An investigation by the Detroit Free Press has uncovered court documents, internal emails and memos written by Ford engineers and lawyers relating to the problematic Powershift automatic transmission that prove the company knew, before selling the faulty models, that the dual-clutch transmission was not ready to go on sale.
The Ford ‘DPS6’ six-speed automatic was fitted to Australian Focus, Fiesta and EcoSport models built from 2011 which resulted in one of the ACCC’s largest fines issued to a company due to its poor handling of complaints by customers.
“As we said from the outset of this action - we took too long to identify the issues and we acknowledge that PowerShift customers did not have complaints handled appropriately between May 2015 and February 2016,” then Ford Australia CEO Graeme Whickman said at the time.
“Accepting the $10 million fine is the first action on our commitment to make right,” he added.
Affected models went into production from 2011 and were on sale for over half a decade. During that time, there were thousands of complaints raised to Ford from around the world as owners reported issues of the transmission dropping into neutral unexpectedly, suddenly accelerating - including into intersections - and shuddering.
But now, the damning new investigation reveals that these were not problems coming to Ford’s attention after it put the car on sale, with internal emails showing engineers recommended the transmission should not got into production before being fixed, and Ford lawyers noting that the Powershift transmission would result in a “Severity 10” rating - described by Freep as, “the worst possible rating under global engineering protocols designed to minimize risk and comply with Federal Motor Vehicle Safety Standards set by the U.S. government.”
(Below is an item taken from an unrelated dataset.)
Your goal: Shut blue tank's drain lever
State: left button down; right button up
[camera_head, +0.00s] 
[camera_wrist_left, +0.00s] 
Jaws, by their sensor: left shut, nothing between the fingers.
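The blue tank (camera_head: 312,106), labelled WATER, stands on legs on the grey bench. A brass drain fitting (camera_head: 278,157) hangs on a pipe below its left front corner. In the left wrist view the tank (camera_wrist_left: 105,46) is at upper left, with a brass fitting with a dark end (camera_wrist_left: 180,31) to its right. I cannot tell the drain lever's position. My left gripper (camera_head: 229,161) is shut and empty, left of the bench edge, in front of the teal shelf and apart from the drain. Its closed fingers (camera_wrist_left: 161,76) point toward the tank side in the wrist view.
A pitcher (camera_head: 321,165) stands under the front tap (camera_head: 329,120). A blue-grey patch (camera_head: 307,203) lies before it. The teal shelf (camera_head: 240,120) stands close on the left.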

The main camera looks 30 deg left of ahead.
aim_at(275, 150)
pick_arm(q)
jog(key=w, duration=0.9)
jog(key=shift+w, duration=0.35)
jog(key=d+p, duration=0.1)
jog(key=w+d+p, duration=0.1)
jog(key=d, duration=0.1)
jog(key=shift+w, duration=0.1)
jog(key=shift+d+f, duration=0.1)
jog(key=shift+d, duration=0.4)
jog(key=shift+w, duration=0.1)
Ford’s Powershift transmission debacle is back in the spotlight with uncovered documents showing that Ford employees knew of numerous issues with the transmission. Just six months before production began, there was an email from an engineers pleading for a fix, according to documents published by Freep:
“But on Aug. 31, 2010, just six months before the 2012 Focus hit the market, product development engineer Tom Langeland emailed colleagues and supervisors describing “nasty launch judder” — intense vibration from a stop — that “did not clear up after many miles of driving.”
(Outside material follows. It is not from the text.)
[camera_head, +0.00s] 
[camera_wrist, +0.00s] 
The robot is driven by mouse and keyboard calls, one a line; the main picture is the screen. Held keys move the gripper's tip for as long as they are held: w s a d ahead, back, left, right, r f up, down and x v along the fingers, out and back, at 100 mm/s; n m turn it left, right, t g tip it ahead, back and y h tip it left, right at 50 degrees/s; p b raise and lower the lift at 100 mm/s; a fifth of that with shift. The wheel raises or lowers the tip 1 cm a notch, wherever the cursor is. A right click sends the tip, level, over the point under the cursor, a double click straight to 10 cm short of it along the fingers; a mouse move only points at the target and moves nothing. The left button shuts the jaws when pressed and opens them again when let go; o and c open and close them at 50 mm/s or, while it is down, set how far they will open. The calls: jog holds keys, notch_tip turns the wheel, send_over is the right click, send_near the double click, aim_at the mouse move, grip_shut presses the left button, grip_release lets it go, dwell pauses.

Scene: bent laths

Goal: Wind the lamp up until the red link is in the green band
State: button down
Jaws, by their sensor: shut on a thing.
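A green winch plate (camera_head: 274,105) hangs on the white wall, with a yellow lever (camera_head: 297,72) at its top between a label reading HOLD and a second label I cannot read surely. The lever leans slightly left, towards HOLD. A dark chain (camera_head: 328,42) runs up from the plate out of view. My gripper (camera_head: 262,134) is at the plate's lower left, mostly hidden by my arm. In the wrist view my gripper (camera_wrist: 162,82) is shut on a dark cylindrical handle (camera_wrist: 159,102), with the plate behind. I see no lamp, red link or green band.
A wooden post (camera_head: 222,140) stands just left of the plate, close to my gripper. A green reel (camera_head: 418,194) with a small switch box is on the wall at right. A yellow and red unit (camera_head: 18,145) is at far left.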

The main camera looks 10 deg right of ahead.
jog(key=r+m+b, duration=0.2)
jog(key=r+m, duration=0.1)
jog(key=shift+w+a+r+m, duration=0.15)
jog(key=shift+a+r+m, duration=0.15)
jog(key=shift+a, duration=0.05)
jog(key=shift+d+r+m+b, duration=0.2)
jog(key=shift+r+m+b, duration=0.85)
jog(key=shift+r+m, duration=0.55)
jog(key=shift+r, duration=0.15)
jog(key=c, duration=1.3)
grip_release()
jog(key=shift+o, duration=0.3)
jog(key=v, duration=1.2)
“We also cannot achieve a driveable calibration that will get us to production,” he wrote. “The clutch torque delivery MUST BE IMPROVED.”
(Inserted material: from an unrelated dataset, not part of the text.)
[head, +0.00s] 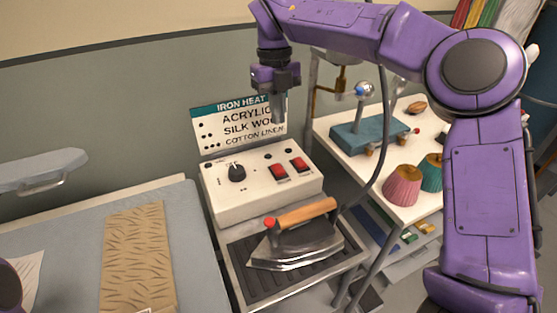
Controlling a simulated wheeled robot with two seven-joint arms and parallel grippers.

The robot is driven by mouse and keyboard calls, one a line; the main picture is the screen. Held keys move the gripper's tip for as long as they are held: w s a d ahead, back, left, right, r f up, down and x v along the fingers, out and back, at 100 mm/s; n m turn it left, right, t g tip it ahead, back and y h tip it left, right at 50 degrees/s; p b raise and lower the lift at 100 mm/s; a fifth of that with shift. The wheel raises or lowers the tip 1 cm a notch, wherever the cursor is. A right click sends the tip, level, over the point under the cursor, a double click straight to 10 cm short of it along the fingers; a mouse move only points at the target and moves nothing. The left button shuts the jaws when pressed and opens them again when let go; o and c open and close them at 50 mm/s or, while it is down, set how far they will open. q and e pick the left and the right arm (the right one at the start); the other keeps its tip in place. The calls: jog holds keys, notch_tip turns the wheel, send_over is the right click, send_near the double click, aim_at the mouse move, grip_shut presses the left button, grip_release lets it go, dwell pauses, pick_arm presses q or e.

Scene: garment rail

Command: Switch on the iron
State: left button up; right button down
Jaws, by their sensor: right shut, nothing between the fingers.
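The iron (298,245) rests flat on a dark ribbed stand (258,283). It has a wooden handle (306,213) and a red part at its left end. Behind it is a cream control box (245,203) with a black dial (237,173), a left red switch (278,171) and a right red switch (299,164). The switch labels are too small to read. My right gripper (280,118) points down, shut and empty, above the back of the box and in front of the sign. It appears apart from the switches. My left gripper is out of view.
An "IRON HEAT" sign (215,132) stands behind the box. A grey ironing surface (60,250) with a patterned tan cloth (138,255) lies left. A white table (345,150) at right holds a teal device (365,138) and pink and teal shades. A grey cable hangs between.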

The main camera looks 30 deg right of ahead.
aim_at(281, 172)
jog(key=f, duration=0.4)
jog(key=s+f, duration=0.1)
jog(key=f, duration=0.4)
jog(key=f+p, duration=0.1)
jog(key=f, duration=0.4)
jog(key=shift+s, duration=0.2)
… “There is no fix at this time,” system testing engineer Tom Hamm wrote separately in an October 2012 email to four colleagues. “We have a task force working on the issue but they haven’t identified any fixes at this time.”
Further emails show that Ford acknowledges the faults but attempted to downplay the faults to a ‘Broadly Acceptable level’ that could mitigate responsibility:
“Responding to lawyers’ concerns as the transmission was being developed, Ford quality supervisor Johann Kirchhoffer wrote in an email on June 27, 2008, that stalling “alone is not hazardous.”
“We have evidence that VW had a recall of a number of transmissions with a potential ‘Unintended Neutral’ occurring with low volumes,” he continued. “We are pursuing any effort to reduce the occurrence of an ‘Unintended Neutral’ event to a so-called ‘Broadly Acceptable level.’”
“Unintended neutral” refers to the transmission slipping out of gear.
While lawyers acknowledged that the engineers might be able to reduce the defect’s severity rating, the legal “team has evidence that this event is customer safety critical and should be rated as an SEV 10 event losing power entirely,” Kirchhoffer wrote.”